Где-то внизу маняще зеленеют склоны, но наш путь лежит почему-то здесь. Когда кончится этот гребень, я не знаю и не уверена, знает ли об этом Падикен. Сегодня он необычно молчалив, мне тоже не хочется разговаривать. Так мы идем уже второй час. Впереди Падикен, за ним я. Время от времени Падикен вздыхает, я тоже. Но от этого заповедное место не становится ближе. Оно где-то там, внизу, за этой горой. А гора все не кончается. Я теряю счет времени, и мне кажется, что я вот так всю жизнь шла через эту раскаленную мглу и буду идти теперь до конца жизни. Но мне уже все безразлично. И от этого безразличия я не замечаю, как тропинка начинает опускаться и, наконец упирается в зеленую стену зарослей.
Я поднимаю голову — и не верю своим глазам. Зеленые деревья, тень, прохлада. Где-то рядом журчит прозрачный ручеек. Падикен в задумчивости стоит перед этой зеленой стеной. В ней нет ни прохода, ни просвета. Сплошное переплетение ветвей, разросшихся кустов и лиан. Падикен берется за свой секач-вакатти, и мы начинаем медленно продвигаться сквозь эту колючую, цепляющуюся за нас стену. И только по уклону земли я понимаю, что мы движемся круто вниз. Не видно ни неба, ни солнца. Вокруг только зеленые, призрачные сумерки, земля неожиданно исчезает из-под ног, и я вижу почти отвесный обрыв, упирающийся основанием в небольшую котловину. Цепляясь за кусты, мы скользим по этому обрыву и оказываемся на дне котловины. Деревья здесь растут редко, кустов почти нет. Я снова вижу небо и раскаленное солнце в нем.
— Вот мы и пришли, — говорит Падикен.
Я оглядываюсь вокруг, но ничего особенного не замечаю.
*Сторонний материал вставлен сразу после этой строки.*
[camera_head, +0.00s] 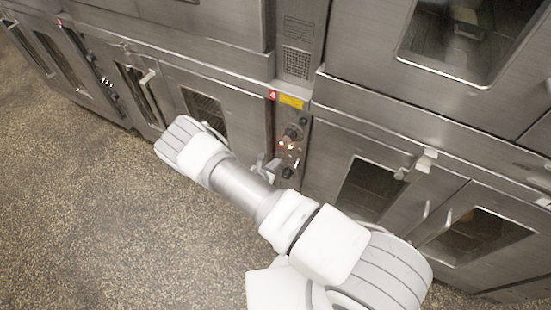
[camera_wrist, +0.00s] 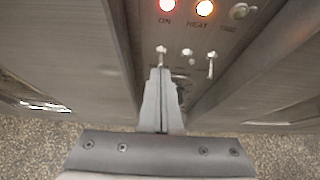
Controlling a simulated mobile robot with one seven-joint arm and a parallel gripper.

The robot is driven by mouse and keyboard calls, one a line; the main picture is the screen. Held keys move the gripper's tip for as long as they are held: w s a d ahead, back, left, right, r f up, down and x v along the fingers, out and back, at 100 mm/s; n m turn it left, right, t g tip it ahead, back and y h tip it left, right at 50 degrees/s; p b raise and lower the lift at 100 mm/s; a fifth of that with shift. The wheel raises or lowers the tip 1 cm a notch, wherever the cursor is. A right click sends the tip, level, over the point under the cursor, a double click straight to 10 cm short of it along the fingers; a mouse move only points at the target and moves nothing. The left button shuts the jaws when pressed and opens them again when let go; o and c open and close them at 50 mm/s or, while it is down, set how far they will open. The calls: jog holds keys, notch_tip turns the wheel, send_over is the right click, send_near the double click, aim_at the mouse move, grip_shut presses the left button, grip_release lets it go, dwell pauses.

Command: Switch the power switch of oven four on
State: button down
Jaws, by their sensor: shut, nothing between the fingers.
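The control panel of oven four (camera_head: 293,130) carries a red label with a 4 (camera_head: 272,95). In the wrist view, the ON lamp (camera_wrist: 167,5) glows red-white and the HEAT lamp (camera_wrist: 204,8) glows orange. Below the ON lamp is a small toggle switch (camera_wrist: 161,49), taken as the power switch. My gripper (camera_wrist: 160,72) is shut and empty, its tips just below that toggle; I cannot tell whether they touch it. In the head view my gripper (camera_head: 271,164) shows partly behind my arm, close to the panel.
Two more small levers stand to the right, one in the middle (camera_wrist: 187,52) and one farther right (camera_wrist: 210,64). Dark knobs (camera_head: 291,133) sit on the panel. Steel oven doors with windows (camera_head: 372,185) and handles flank it. The speckled floor (camera_head: 90,210) is clear at left.

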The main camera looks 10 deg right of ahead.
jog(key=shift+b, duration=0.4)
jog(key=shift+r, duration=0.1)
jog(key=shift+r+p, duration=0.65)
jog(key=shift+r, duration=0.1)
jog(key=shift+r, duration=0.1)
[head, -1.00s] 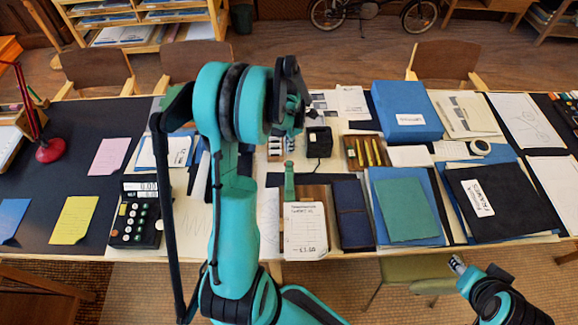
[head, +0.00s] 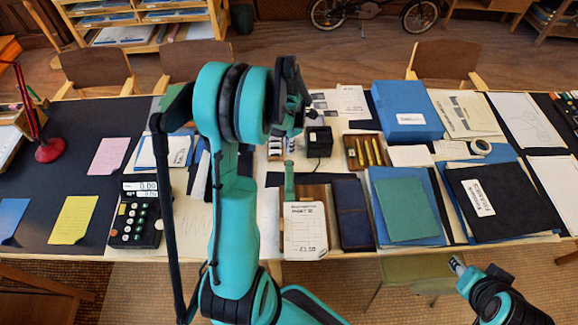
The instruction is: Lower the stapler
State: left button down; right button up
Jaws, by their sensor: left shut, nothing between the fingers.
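A narrow green object (head: 289,180), which looks like the stapler, lies lengthwise at the middle of the table, at the top end of a white printed pad. I cannot tell its details at this size. My left gripper (head: 302,118) is above the table, beyond the green object and apart from it in the picture. It is shut and empty, and my own dark wrist partly hides it. My right gripper (head: 457,264) is low at the right, off the table's front edge and far from the green object. Its fingers are too small to read.
The white pad (head: 305,232) and a dark blue notebook (head: 352,213) lie near the front edge. A black box (head: 319,142), a pen tray (head: 365,151) and a blue box (head: 406,110) stand behind. A calculator (head: 137,215) is at the left. Table is crowded.

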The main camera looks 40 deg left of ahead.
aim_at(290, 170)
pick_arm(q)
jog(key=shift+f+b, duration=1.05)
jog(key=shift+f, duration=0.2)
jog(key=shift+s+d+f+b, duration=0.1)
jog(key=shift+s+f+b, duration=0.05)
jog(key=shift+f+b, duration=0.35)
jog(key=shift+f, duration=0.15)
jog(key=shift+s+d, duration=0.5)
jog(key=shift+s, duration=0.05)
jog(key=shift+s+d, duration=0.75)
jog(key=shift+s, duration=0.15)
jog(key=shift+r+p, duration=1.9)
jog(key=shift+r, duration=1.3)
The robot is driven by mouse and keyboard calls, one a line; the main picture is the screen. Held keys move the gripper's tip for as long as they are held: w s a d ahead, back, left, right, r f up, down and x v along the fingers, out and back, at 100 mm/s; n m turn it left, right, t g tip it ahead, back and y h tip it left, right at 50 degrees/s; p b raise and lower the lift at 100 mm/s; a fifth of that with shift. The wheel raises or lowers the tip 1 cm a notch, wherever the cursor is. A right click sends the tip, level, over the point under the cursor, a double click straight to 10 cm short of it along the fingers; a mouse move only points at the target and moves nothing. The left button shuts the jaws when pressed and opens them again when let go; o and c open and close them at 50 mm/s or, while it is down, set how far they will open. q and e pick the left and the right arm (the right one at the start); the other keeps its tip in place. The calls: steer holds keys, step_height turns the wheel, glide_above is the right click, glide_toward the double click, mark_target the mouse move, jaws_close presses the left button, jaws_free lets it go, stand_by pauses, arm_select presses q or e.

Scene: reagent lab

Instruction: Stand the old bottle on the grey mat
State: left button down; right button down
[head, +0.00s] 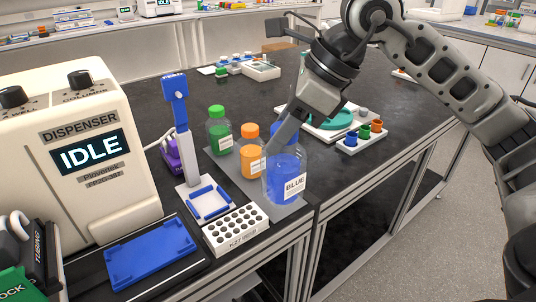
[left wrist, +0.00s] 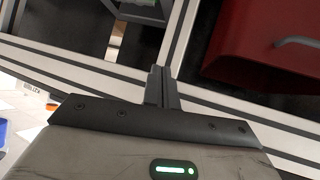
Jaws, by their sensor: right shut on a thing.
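A blue bottle (head: 286,180) labelled BLUE is upright at the front right of the grey mat (head: 285,213). No label reads as old. My left gripper (left wrist: 162,88) shows only in the left wrist view, with its fingers together and nothing seen between them.
A white tube rack (head: 236,230) and a blue-and-white stand (head: 186,140) are left of the mat. The dispenser (head: 75,150) reads IDLE. Colored cups (head: 363,133) stand to the right. A red cabinet (left wrist: 270,45) shows in the left wrist view.

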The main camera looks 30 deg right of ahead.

― А где же погребения? — удивленно спрашиваю я.
― Ты же на них стоишь, — смеется Падикен. Я невольно делаю шаг в сторону.
— Вот эти камни и есть погребения, — объясняет Падикен.
Теперь я вижу, что камни, которые я приняла за случайные, лежат в определенном порядке. Три камня в одном месте, три в другом. Под высоким деревом они уложены кругом. Я насчитала десять таких погребений.
— Здесь покоятся наши предки, — сказал Падикен.
— Вы сюда не ходите? — спросила я.
— Обязательно ходим. Здесь мы кормим духов предков.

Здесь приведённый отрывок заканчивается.